> [Goal of the exercise]: Determine how many lines include the word "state", then give that number and nothing more.

> [Dataset extract]:
BEGIN

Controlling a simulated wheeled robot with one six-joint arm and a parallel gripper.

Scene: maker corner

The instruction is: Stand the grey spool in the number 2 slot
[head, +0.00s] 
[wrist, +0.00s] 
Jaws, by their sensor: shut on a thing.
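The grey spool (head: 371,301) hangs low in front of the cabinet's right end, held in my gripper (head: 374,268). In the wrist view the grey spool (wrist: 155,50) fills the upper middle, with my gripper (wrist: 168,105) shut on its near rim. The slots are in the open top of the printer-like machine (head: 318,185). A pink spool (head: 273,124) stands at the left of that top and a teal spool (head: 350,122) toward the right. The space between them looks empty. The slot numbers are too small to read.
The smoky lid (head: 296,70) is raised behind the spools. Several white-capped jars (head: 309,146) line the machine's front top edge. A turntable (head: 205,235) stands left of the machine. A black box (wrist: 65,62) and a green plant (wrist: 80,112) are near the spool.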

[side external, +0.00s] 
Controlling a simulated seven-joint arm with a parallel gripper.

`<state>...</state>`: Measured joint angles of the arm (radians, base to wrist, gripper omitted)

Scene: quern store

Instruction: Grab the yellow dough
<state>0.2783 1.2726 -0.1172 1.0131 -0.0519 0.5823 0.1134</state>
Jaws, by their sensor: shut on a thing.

END

> [Task response]: 2